─── DATASET EXCERPTS

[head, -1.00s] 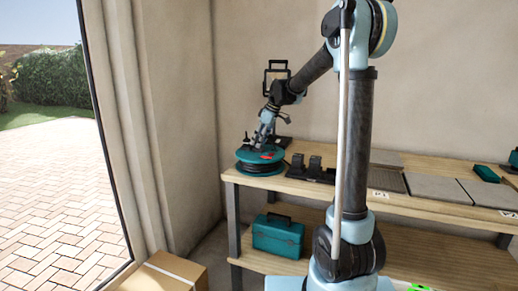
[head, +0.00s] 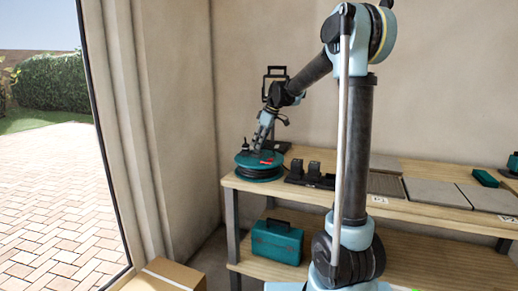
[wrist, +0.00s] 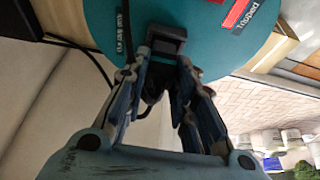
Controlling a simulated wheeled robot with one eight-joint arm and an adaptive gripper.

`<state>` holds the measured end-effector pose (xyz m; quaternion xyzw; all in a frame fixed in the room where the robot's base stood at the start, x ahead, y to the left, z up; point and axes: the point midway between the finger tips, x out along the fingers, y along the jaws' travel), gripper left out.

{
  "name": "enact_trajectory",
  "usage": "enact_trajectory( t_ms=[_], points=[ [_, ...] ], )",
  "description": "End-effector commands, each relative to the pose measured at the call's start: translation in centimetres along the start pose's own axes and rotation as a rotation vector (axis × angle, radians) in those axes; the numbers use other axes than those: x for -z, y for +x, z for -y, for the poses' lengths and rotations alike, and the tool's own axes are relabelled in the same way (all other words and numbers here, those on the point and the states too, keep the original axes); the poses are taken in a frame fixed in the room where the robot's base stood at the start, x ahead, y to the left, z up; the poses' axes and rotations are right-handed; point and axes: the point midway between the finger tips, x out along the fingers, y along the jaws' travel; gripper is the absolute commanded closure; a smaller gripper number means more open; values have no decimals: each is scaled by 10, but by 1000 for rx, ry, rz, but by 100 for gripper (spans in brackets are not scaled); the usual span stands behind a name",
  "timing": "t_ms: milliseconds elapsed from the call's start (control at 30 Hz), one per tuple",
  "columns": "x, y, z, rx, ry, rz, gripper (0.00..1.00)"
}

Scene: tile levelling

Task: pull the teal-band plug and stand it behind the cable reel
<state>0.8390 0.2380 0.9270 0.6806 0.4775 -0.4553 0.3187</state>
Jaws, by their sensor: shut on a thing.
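The cable reel (head: 258,175), with a teal drum face and black cable, sits at the left end of the upper shelf. My gripper (head: 256,150) is over its top face. In the wrist view, my gripper (wrist: 163,65) is shut on a black plug (wrist: 166,38), whose blocky end shows against the teal face of the reel (wrist: 205,55). No teal band shows on the plug, and I cannot tell whether it is still seated. A black cable runs beside the fingers. A red label reading "Tripped" (wrist: 237,14) is on the reel face.
A black work light (head: 275,84) on a stand rises behind the reel. Black holders (head: 306,172) stand right of the reel, then grey tiles (head: 436,192). A teal toolbox (head: 277,242) is on the lower shelf. A cardboard box (head: 172,275) is on the floor.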

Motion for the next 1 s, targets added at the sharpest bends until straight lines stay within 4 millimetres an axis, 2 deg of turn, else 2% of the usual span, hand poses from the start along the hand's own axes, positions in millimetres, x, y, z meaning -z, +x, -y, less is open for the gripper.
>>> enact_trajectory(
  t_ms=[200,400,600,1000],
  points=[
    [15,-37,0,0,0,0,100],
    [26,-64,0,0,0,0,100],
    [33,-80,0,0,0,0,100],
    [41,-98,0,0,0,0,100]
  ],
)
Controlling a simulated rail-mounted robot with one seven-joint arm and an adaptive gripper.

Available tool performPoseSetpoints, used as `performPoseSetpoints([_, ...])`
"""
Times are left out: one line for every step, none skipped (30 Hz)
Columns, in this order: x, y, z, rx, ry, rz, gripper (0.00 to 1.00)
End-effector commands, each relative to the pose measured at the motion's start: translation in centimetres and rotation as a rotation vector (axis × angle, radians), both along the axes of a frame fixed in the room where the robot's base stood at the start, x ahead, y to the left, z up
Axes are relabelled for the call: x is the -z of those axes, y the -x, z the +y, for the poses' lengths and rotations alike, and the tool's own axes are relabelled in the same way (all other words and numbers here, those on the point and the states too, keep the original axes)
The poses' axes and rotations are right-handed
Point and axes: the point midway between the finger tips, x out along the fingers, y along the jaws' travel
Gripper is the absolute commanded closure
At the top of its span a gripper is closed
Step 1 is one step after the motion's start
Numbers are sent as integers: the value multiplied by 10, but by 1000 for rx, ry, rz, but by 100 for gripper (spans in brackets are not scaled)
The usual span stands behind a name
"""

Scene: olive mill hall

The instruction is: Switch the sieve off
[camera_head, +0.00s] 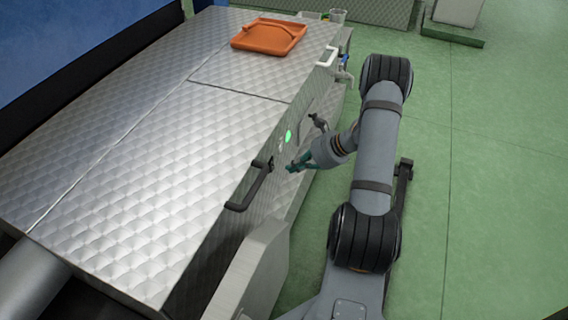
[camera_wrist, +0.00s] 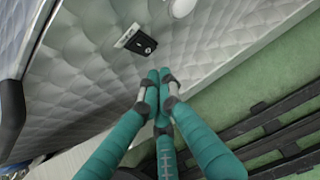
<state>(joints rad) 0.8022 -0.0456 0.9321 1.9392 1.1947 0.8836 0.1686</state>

──────

*GIVEN INSTRUCTION:*
Extract only the lines from the line with "Task: pull the" through the line with "at the motion's", keeping both end lines exactly as they are.

*RESULT:*
Task: pull the teal-band plug and stand it behind the cable reel
<state>0.8390 0.2380 0.9270 0.6806 0.4775 -0.4553 0.3187</state>
Jaws, by their sensor: shut on a thing.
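The cable reel (head: 258,175), with a teal drum face and black cable, sits at the left end of the upper shelf. My gripper (head: 256,150) is over its top face. In the wrist view, my gripper (wrist: 163,65) is shut on a black plug (wrist: 166,38), whose blocky end shows against the teal face of the reel (wrist: 205,55). No teal band shows on the plug, and I cannot tell whether it is still seated. A black cable runs beside the fingers. A red label reading "Tripped" (wrist: 237,14) is on the reel face.
A black work light (head: 275,84) on a stand rises behind the reel. Black holders (head: 306,172) stand right of the reel, then grey tiles (head: 436,192). A teal toolbox (head: 277,242) is on the lower shelf. A cardboard box (head: 172,275) is on the floor.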

Motion for the next 1 s, targets added at the sharpest bends until straight lines stay within 4 millimetres an axis, 2 deg of turn, else 2% of the usual span, hand poses from the start along the hand's own axes, positions in millimetres, x, y, z meaning -z, +x, -y, less is open for the gripper.
>>> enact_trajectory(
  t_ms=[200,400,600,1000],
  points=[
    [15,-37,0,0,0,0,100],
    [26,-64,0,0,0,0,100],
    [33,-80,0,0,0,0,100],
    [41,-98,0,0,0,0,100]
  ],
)
Controlling a simulated rail-mounted robot with one seven-joint arm and an adaptive gripper.

Available tool performPoseSetpoints, used as `performPoseSetpoints([_, ...])`
"""
Times are left out: one line for every step, none skipped (30 Hz)
Columns, in this order: x, y, z, rx, ry, rz, gripper (0.00 to 1.00)
End-effector commands, each relative to the pose measured at the motion's start: translation in centimetres and rotation as a rotation vector (axis × angle, radians), both along the axes of a frame fixed in the room where the robot's base stood at the start, x ahead, y to the left, z up

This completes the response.